GBP/USD is really interesting, as sterling and the USD seems to be the standout currencies to be long into 2015 in the G10 currency region. There are strong prospects of both the Bank of England and the Federal Reserve tightening policy in the new year. This pales in comparison to all other central banks, who will stay on the sidelines. In the case of Europe and Japan, they may actually become more accommodative.

Overnight, BOE governor Mark Carney stated that, ‘with many of the conditions for the economy to normalize now met, the point at which interest rates also begin to normalize is getting closer. While there is always uncertainty about the future, you can expect interest rates to begin to increase.’

These comments had a strong effect on cable, with the price rallying around 80 pips – although there wasn’t much of a positive reaction in interest rate expectations if we look at short-sterling futures. Certainly, the comments highlight that the BoE are likely to raise rates in the coming months. A handful of economists are even calling for rates to start moving higher in November, although I am sceptical of this and would look for March as a more appropriate date.

Given GBP/USD is effectively the battle of the attractive currencies, it is really interesting to look at the technical set-up. I feel this battle can be best seen on the four-hour chart with the pair holding the 8 Monday gap (recall this was after the YouGuv Scottish referendum poll) at $1.6283. On a slightly more bearish note, we’ve seen the pair break the short-term uptrend, while the longer-term downtrend is close to being breached.

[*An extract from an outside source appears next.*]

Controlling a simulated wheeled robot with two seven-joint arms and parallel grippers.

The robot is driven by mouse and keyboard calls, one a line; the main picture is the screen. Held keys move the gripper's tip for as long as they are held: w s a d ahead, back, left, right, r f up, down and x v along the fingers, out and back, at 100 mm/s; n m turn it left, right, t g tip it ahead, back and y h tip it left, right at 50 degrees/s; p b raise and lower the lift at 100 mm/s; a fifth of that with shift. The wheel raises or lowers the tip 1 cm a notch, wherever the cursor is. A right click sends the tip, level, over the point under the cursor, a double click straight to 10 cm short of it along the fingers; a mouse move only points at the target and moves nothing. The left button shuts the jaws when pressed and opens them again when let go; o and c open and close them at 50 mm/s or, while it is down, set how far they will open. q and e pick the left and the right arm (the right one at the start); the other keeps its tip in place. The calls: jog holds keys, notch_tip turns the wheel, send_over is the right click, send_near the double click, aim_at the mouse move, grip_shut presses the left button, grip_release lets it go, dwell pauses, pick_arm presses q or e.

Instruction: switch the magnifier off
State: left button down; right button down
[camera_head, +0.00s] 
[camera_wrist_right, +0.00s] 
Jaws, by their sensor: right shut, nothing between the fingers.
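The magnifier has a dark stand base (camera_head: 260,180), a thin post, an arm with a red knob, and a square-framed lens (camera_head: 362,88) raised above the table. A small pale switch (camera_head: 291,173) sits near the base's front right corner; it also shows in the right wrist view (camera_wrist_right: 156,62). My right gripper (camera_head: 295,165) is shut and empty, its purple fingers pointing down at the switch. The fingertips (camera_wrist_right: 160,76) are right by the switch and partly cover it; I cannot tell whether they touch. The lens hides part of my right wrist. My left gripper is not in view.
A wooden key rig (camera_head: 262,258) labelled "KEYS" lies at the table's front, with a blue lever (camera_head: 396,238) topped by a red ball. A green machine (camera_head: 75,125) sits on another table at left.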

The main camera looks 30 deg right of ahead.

The oscillators are not giving much away either, although stochastics are moving higher off the 20 level and I am eyeing the MACD cross over. All in all, I favour longs here with a stop loss at $1.6250 (just below the September 25 low). However, my conviction is low, so my position size would be small and I would feel more enthused when the pair can close back above the former uptrend at $1.6370.  From here I feel the pair could find strong selling around the $1.6400 area, where we can see supply has hit the market of late.